Recorded information.
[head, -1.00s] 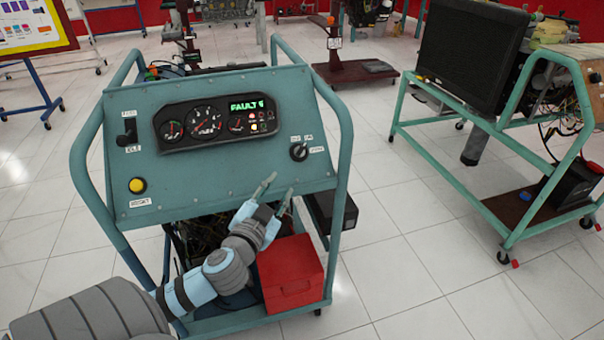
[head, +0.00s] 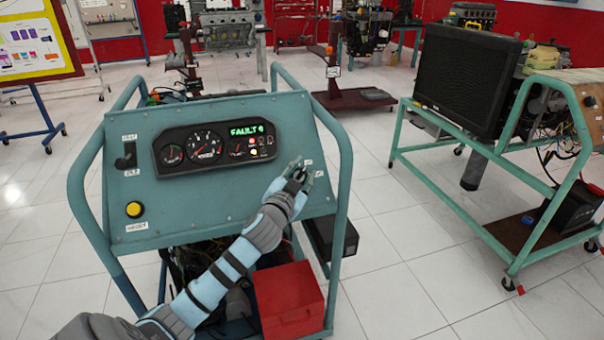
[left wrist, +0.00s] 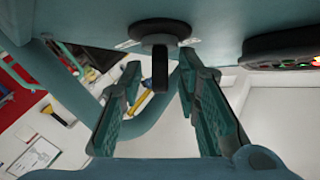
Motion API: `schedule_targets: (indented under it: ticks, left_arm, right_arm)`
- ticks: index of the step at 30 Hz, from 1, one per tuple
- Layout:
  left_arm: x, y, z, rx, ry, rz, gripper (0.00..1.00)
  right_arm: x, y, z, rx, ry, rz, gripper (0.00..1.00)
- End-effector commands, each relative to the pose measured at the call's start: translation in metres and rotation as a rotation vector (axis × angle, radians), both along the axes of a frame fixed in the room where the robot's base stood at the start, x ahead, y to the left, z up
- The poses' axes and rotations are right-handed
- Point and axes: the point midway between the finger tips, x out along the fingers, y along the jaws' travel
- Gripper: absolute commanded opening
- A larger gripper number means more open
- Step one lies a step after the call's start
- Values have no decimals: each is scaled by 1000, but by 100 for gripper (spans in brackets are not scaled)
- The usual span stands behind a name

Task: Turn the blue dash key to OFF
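The dash key (head: 299,174) is a small dark switch on the right side of the blue-green dash panel (head: 215,205). In the left wrist view, the black key (left wrist: 160,68) sticks out from a round dark base (left wrist: 158,30). My left gripper (head: 307,169) is in front of it, and partly covers it and its labels in the head view. In the left wrist view, its two fingers (left wrist: 159,75) are open, one on each side of the key, with gaps between. The display (head: 247,130) reads a green FAULT. My right gripper is not in view.
The panel also carries a gauge cluster (head: 205,147), a black lever switch (head: 126,157) and a yellow button (head: 134,209). A tubular frame (head: 343,190) runs around the panel's side. A red box (head: 288,300) sits below. Another engine stand (head: 500,245) is at right.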

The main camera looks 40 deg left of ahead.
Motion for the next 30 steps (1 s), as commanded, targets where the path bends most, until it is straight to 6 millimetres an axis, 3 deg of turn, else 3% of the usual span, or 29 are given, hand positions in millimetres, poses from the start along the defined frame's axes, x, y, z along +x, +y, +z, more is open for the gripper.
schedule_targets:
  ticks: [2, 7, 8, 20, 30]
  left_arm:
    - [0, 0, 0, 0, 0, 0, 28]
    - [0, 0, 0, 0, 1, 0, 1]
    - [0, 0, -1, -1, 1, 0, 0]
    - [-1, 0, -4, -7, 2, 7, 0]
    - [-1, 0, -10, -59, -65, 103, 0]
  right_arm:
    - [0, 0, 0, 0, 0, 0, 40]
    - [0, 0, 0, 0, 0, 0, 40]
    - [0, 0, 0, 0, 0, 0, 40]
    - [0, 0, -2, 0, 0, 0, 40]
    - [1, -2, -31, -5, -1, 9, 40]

What the task asks.
Repeat, word for word and with no pictures, only the lines running from the beginning of the data to the line that contains "- The usual span stands behind a name".

Worked solution.
[head, -1.00s] 
[head, +0.00s] 
[left wrist, +0.00s] 
Motion API: `schedule_targets: (indented under it: ticks, left_arm, right_arm)`
- ticks: index of the step at 30 Hz, from 1, one per tuple
- Layout:
  left_arm: x, y, z, rx, ry, rz, gripper (0.00..1.00)
  right_arm: x, y, z, rx, ry, rz, gripper (0.00..1.00)
- End-effector commands, each relative to the pose measured at the call's start: translation in metres and rotation as a rotation vector (axis × angle, radians), both along the axes of a frame fixed in the room where the robot's base stood at the start, x ahead, y to the left, z up
- The poses' axes and rotations are right-handed
- Point and axes: the point midway between the finger tips, x out along the fingers, y along the jaws' travel
- Gripper: absolute commanded opening
- A larger gripper number means more open
- Step one lies a step after the call's start
- Values have no decimals: each is scaled by 1000, but by 100 for gripper (spans in brackets are not scaled)
- The usual span stands behind a name

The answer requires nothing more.